Pour l’Europe, nos modèles prévoient une croissance d’environ 2 % cette année, légèrement révisée à la baisse mais encore supérieure au consensus, qui ressort désormais à 0 %. Même pour les actions émergentes, nos modèles suggèrent une croissance d’environ 8 %, assez proche des 9 % envisagés par le consensus.
De façon encourageante, le consensus prévoit pour 2014 un renforcement de la croissance dans les trois zones, comprise entre 11 % et 13 %, fourchette assez proche de nos propres estimations. Le facteur essentiel du renforcement de la croissance des bénéfices n’est autre que la reprise économique cyclique que nous attendons pour 2014, qui devrait stimuler les chiffres d’affaires, les marges et les profits.
La mise en perspective de tous ces éléments nous place dans la situation inhabituelle d’anticiper une progression importante de la croissance des bénéfices en 2014, tout en attendant dans le même temps peu de choses d’un cycle de révision à la hausse des bénéfices.
Les prévisions du consensus semblent déjà assez réalistes – intentionnellement ou non ! Il reste cependant nécessaire avant tout de pouvoir constater un arrêt du cycle de révisions à la baisse.
Jusqu’à présent, il n’y a qu’aux Etats-Unis que le ratio de révision des bénéfices (ERR ou ratio des révisions haussières comparées aux révisions baissières du BPA par les analystes) est revenu à un niveau neutre proche de 1, alors que l’ERR en Europe et sur les marchés émergents reste obstinément aux alentours de 0,5 (deux fois plus de révisions à la baisse qu’à la hausse).

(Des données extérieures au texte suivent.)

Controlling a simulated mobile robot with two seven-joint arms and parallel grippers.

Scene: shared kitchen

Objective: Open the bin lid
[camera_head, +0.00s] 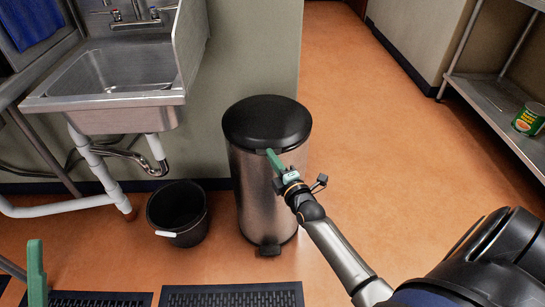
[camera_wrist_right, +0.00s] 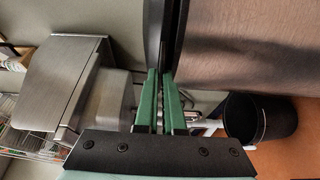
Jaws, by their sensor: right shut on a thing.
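The bin (camera_head: 262,195) is a tall brushed-steel cylinder standing on the floor by the wall end. Its black domed lid (camera_head: 266,120) sits down on top, with no clear gap showing. My right gripper (camera_head: 270,155) reaches the front edge of the lid, its green fingers shut on that edge. In the right wrist view the fingers (camera_wrist_right: 160,75) meet the dark lid rim (camera_wrist_right: 165,35), beside the steel bin body (camera_wrist_right: 245,45). The exact contact is hard to see. Only a green finger of my left gripper (camera_head: 36,262) shows at the lower left, so its opening is hidden.
A black bucket (camera_head: 178,214) stands left of the bin, under the steel sink (camera_head: 115,75) and its white pipes. Black mats (camera_head: 232,295) lie in front. A metal shelf (camera_head: 490,100) with a can (camera_head: 529,119) is at right. The orange floor right of the bin is clear.

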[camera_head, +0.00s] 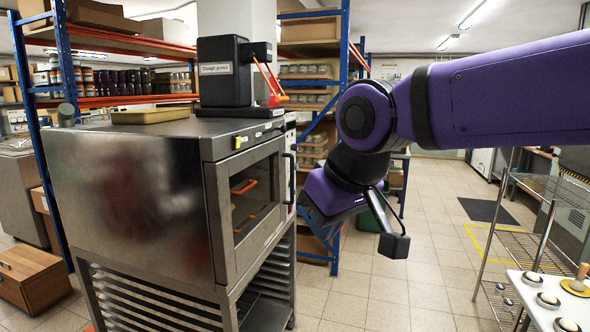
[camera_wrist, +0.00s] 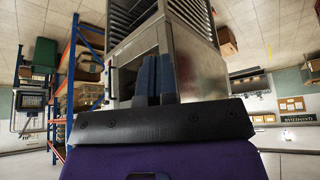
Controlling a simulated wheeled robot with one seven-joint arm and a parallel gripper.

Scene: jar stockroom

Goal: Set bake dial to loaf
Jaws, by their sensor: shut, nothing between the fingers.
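The steel oven (camera_head: 130,190) stands on a rack base at the left of the head view, with its glass door (camera_head: 250,190) facing right. A narrow control panel (camera_head: 291,165) shows edge-on beyond the door. I cannot make out the bake dial or its marks. My gripper (camera_wrist: 155,78) shows in the wrist view with two dark blue fingers close together, shut and empty. The oven (camera_wrist: 198,75) appears behind them there, turned over in the picture. In the head view my purple hand hangs in front of the oven's right side, apparently clear of it; its fingertips are not clear there.
A black dough press (camera_head: 222,80) and a yellowish tray (camera_head: 150,116) sit on the oven. Blue-and-orange shelving (camera_head: 345,60) stands behind. A wire rack (camera_head: 545,205) and white tray (camera_head: 540,305) are at the right. The tiled floor between is free.

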Si nous avons raison, ce dernier devrait également progresser vers le seuil de 1,0 et ensuite rester proche de ce niveau, ce qui se produit rarement (sauf si nos prévisions de BPA devaient s’avérer prudentes...). Il sera intéressant d’observer comment évolue cette situation inhabituelle, mais nous estimons qu’elle devrait constituer un contexte positif pour la performance des actions.